You’ll usually need at least good credit (scores of 690 or higher) to get one. Even though I had significant debt, I’d never missed a payment and had a long credit history. Thus my credit scores were in good shape.
You can transfer balances only up to the new card’s credit limit, and you usually won’t know what that is until you’ve applied.
You’ll typically owe a fee, often 3% to 5% of the transferred balance. So “parking” debt on these cards — letting it sit there without paying it off until interest resumes — is counterproductive.
In another life, I was a singer and guitarist in a rock band. We broke up long ago, but I held on to live music as a hobby. I also held on to much of the gear I now use for side gigs.
My typical solo acoustic gig pays $150 to $200, and on a good night, tips can add an extra $75 or so to my haul. I’ve also set up a digital tip jar, so patrons who don’t carry cash can slide me a five-spot through Venmo.
In a good month, I’ll book two to four gigs. So, conservatively, that’s at least an extra $300 per month that I once put toward my debt and now drop into a high-yield online savings account .
(Turns out that guitar wasn’t such a bad investment after all.)
Tax refunds, Christmas gifts, escrow overages. You name it — I threw it at my debt.
Of course, as a parent and a homeowner, these windfalls have all kinds of tempting uses, so prioritization is key. I had a lot of wants, but the biggest was getting out of debt.
We bought our home in 2017, and I’ve since refinanced our mortgage twice and paid off a car loan. That saved us a chunk each month.
But smaller cuts helped, too. We ditched cable, found cheaper home and auto insurance, got a better deal on our cell phones, unsubscribed from monthly services like newspaper delivery, Sling TV and more.
Yes, credit cards got me into this jam. But my new job taught me a lot about them, and I knew that using cards strategically would reap benefits.
My credit was good enough to qualify for a rewards credit card, which I used for necessary purchases like groceries and gas. I paid off whatever I put on that new card immediately, so it didn’t add to my debt, then used the rewards to help pay down what I still owed.
When I learned about “double-dipping” — using a rewards credit card on a cash-back website to earn both the card’s and the site’s rewards — I was hooked.
My most frequented sites when I shop online are TopCashback and Rakuten, but I always check the Cashback Monitor aggregation site to make sure I'm getting the highest rates.
I also joined a website called MyPoints, which lets you take surveys or snap photos of receipts for points that you can redeem for money. I now save receipts religiously and submit them to a variety of cash-back apps : Ibotta, Fetch and Upside, to name a few.
In addition, I used an app called Qoins, which lets you round up purchases to the nearest dollar and put the difference into an account. At the end of the month, Qoins mails that balance — minus a fee — to your creditors.

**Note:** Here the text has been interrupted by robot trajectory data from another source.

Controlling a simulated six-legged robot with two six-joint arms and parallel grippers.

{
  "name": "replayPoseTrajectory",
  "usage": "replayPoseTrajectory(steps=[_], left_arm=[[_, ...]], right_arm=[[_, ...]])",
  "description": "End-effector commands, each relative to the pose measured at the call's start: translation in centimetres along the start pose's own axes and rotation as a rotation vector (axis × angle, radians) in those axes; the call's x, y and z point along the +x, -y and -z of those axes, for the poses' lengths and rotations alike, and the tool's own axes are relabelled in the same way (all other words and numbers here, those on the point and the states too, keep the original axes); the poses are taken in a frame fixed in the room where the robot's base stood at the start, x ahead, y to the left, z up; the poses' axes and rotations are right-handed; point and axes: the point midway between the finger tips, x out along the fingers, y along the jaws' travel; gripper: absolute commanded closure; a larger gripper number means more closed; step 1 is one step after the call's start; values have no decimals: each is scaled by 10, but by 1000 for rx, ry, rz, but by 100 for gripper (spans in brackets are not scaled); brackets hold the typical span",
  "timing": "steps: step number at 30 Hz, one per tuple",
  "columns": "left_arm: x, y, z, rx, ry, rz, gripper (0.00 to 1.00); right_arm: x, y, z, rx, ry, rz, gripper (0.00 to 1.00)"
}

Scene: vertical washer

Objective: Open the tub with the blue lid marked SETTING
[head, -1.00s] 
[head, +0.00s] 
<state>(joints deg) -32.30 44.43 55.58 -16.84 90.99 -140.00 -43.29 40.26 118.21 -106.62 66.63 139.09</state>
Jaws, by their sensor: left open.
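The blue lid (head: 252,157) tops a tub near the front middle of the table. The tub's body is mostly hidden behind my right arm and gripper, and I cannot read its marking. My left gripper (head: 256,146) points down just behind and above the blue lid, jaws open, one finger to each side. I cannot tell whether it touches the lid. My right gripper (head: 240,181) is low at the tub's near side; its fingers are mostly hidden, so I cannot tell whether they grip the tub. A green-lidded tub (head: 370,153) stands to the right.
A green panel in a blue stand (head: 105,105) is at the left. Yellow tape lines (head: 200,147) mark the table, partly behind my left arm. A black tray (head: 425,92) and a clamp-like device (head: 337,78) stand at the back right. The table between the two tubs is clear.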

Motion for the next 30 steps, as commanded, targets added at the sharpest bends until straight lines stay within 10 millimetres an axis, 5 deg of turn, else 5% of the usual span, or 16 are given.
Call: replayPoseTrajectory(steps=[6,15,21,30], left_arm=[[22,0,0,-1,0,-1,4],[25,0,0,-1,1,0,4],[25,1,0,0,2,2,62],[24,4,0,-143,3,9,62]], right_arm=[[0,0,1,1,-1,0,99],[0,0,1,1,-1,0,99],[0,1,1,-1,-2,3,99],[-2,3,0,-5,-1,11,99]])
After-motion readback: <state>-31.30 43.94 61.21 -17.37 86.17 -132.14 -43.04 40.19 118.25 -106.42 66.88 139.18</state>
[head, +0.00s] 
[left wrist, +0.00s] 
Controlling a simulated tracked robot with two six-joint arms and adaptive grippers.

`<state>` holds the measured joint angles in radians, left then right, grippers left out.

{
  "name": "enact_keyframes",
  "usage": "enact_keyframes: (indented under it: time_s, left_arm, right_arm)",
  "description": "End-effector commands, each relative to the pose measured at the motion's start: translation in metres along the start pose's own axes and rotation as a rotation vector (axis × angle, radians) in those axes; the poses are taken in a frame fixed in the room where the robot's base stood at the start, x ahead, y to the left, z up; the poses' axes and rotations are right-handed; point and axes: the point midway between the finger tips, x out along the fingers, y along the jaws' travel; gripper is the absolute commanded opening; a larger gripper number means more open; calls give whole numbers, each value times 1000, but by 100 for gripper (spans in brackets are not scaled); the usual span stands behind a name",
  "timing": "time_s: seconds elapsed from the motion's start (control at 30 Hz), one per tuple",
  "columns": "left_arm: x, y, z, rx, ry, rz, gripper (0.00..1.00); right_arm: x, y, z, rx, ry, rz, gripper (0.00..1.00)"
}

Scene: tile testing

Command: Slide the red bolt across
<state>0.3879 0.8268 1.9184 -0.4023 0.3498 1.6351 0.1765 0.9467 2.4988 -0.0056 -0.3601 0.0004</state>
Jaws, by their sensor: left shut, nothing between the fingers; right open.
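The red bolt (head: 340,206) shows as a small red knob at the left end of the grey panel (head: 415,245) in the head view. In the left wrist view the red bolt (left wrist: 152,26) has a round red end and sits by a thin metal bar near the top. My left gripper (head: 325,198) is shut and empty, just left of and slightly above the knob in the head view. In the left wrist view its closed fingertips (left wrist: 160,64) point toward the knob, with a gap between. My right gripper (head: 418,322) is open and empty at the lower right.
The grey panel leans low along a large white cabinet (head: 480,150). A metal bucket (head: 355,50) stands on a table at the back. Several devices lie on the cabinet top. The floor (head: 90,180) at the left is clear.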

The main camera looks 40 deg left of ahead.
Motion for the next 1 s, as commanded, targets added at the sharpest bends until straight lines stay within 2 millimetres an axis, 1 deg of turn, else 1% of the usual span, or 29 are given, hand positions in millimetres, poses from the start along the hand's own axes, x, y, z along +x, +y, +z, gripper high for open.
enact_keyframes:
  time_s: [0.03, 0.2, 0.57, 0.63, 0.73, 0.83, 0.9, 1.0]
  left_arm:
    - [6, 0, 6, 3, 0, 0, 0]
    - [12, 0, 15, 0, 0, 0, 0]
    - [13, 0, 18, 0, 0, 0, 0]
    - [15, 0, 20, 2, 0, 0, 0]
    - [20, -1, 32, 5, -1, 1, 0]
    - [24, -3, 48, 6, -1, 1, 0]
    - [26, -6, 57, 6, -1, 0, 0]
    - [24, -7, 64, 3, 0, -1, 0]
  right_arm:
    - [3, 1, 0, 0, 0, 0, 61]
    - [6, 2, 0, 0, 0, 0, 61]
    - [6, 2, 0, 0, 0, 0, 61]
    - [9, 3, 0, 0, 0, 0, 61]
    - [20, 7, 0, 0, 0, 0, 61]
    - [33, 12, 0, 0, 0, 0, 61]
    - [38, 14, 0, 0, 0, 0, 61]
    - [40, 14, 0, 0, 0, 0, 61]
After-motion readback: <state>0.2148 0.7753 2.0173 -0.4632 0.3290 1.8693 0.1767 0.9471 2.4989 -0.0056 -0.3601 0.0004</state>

A tried-and-true way to make quick cash? Sell some stuff on Craigslist. I focused on popular and high-margin items, mostly electronics and musical equipment, but also kids’ toys and bikes. Some kid out there now has a decent hand-me-down guitar she can smash to bits on stage one day.
And it wasn't just merch I unloaded. Many holiday seasons I received a gift card to a store I rarely frequented. It’s the thought that counts, of course, but on many occasions, my main thought was, “If only I could liquidate this thing.”
Good news: Many online exchanges let you sell unwanted gift cards for cash. The bad news is you won’t get face value. A $100 gift card sold through CardCash might net you $80. But if you were never gonna visit that Ponderosa Steakhouse anyway? Might as well take the money and run — or put it toward debt.
After eliminating credit card debt, I can focus resources elsewhere. My wife and I have started a monthly budget and track our spending. We're setting goals for travel, home improvement, investing and saving.
Our discussions aren’t always easy. Talking about money — especially debt — rarely is. But I found that confronting my debt and being honest with myself about it made the process easier.